Wood blade for the reciprocating saw

Yeast

Rice

Jalapeno’s

The list goes on, it gets bigger and bigger, things that were just a car ride away a couple of weeks ago. The other day I drove by a thrift store, the parking lot almost empty and a part of me thought “I bet there are some great record scores there.” I pulled in and then pulled out of the lot, it’s not worth it too many people.

I sat in the rain and FaceTimed with my mum. She is holding up, doing small jobs, baking cakes for herself, talking on the phone to her friends and watching the afternoon movie, reading her books. I have managed to make sure she gets her food and stuff delivered, she sends me lists all the time and I add things to the order. It’s quite sweet really. 6000 miles has never seemed so far though.

IMG_3102.JPGI have been working my way through some of my essential records, a bit of fear that I will maybe not hear them again unless I do it now. This is fatalistic and just another excuse to play the damn albums.

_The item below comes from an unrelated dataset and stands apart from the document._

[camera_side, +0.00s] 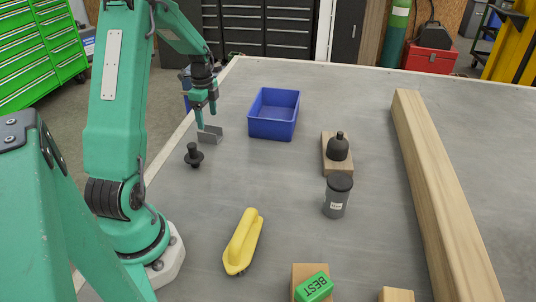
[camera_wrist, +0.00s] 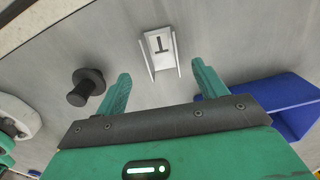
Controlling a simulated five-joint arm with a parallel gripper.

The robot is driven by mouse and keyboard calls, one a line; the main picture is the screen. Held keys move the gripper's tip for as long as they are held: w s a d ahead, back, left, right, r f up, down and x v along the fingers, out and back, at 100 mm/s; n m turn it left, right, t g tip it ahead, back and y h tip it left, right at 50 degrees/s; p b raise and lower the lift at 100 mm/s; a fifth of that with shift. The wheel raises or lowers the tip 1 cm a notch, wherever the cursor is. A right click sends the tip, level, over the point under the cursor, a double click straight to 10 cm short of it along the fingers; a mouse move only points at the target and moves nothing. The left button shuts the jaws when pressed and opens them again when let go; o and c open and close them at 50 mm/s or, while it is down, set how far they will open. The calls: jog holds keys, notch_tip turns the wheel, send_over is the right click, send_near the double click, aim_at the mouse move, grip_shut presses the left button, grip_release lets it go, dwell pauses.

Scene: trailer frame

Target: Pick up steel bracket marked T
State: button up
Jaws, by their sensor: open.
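The steel bracket (camera_side: 210,135) stands on the grey table near its left edge in the side view. In the wrist view the bracket (camera_wrist: 159,50) shows a white face with a dark T and thin side flanges. My gripper (camera_side: 206,118) is just above and beside the bracket in the side view. In the wrist view the two green fingers of my gripper (camera_wrist: 159,82) are spread apart and empty, with the bracket ahead of them, roughly centred between the tips. I cannot tell whether a finger touches it.
A black knob (camera_side: 194,155) stands close in front of the bracket. A blue bin (camera_side: 273,132) is to its right.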

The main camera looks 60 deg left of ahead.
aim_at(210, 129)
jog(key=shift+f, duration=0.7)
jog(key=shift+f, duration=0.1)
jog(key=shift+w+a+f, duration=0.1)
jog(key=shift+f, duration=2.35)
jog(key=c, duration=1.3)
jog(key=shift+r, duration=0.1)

I have also been indulging in comfort foods, hmmm Shredded Wheat, wow what a sensation, it’s been so long since I ate them, I bought large biscuits though none of this mini wheat shit. This stuff is the stuff of culinary legends, essential eating, lots of cold milk and some sugar, what else could you ever need in a breakfast experience? Apart form I just ate the at 9p.m.

So one of tonights gems is Neil Young’s On The Beach. It feels apt. I have no idea if the title has anything to do with Neville Shutes book but it feels a little apocalyptic at times. I have written about this before I believe. If our re interested it’s here:  BEFORE

IMG_3101.JPG

After that I dug deep into my listening past, sometime in the early eighties in W.H. Smith in Huyton I bought Orange by Al. Stewart. Yes Al is the least convincing of the hipsters but for some reason I find his confessional slightly uncomfortable songs to be really engaging. His penchant for history is also fun. This is the last of his truly great confessional albums. I always wanted to have such romantic adventures with young women. My long  hair flowing in the wind as I wore my sheepskin coat in picturesque spaces with a body contemplative expression on my face getting ready to quote Rimbault.

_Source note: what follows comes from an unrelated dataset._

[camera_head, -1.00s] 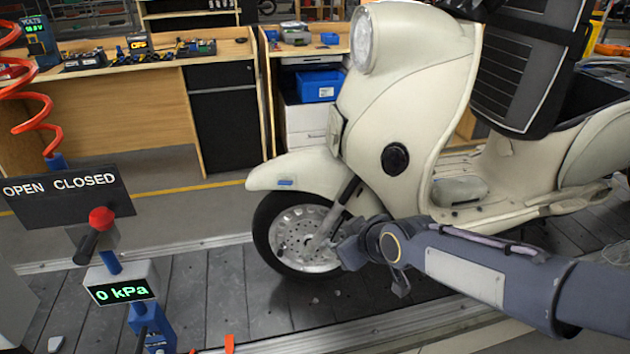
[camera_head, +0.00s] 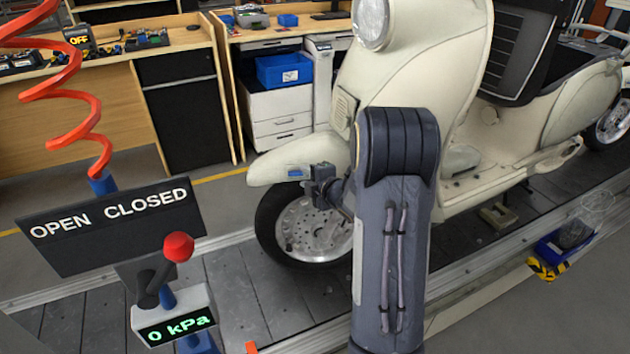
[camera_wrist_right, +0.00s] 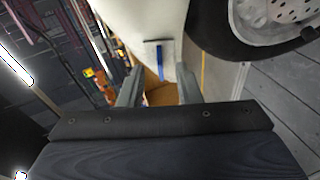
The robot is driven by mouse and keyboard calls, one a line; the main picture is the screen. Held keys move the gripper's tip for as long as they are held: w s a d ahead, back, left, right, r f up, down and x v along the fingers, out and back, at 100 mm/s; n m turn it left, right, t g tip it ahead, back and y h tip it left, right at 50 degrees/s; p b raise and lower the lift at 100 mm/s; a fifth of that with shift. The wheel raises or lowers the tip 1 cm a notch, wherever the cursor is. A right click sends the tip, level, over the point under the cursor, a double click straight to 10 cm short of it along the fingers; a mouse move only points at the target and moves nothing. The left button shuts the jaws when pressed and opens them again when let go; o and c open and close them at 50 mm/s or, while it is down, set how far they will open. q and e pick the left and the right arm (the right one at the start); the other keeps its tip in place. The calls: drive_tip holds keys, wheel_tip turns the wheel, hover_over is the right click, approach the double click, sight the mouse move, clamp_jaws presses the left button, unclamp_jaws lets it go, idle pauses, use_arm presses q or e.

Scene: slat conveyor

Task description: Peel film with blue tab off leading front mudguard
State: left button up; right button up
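The cream scooter's front mudguard (camera_head: 268,169) curves over the front wheel. A small blue tab (camera_head: 295,173) sits on its side, low near the edge. My right gripper (camera_head: 318,184) is just right of the tab, beside the mudguard. In the right wrist view the blue tab (camera_wrist_right: 160,58) stands on the pale mudguard (camera_wrist_right: 142,18), ahead of the two fingers (camera_wrist_right: 159,88), which are spread apart with nothing between them. The tab and fingers look apart. The clear film itself cannot be made out. My left gripper is out of view.
The front wheel (camera_head: 300,228) rests on the slat conveyor (camera_head: 240,290). A red-knobbed lever stand (camera_head: 178,246) reading 0 kPa and an OPEN CLOSED sign (camera_head: 110,222) stand at left.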

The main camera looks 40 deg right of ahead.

IMG_3104I used to buy Al Stewart records along with other records in order to hide the shameful record behind something a little cooler. This time I think it was a copy of Marillion’s Real to Reel that hid my shame. Now some would say this is not cooler, but they are wrong. You would have to have cloth ears to think Real to Reel was not cool. So that wold make the shameful purchase of Orange in 1984, when I probably should have known better according to my friends.

Orange is full of songs about Spain, Amsterdam, deceit, love, treachery, washing the sheets and Jimi Hendrix, what more do you need to recommend it. It also has Rick Wakeman pounding the keys and Bruce Thomas from the Attractions, before there was an Attractions, doing bass duties. What more could the love sick teenager need. This was also the first time I ever heard anyone apart from the Byrds or Richie Havens cover Dylan, yes I led a somewhat sheltered life at times. Also Al could play guitar as there is the requisite guitar piece this one also involves a cello which makes it better.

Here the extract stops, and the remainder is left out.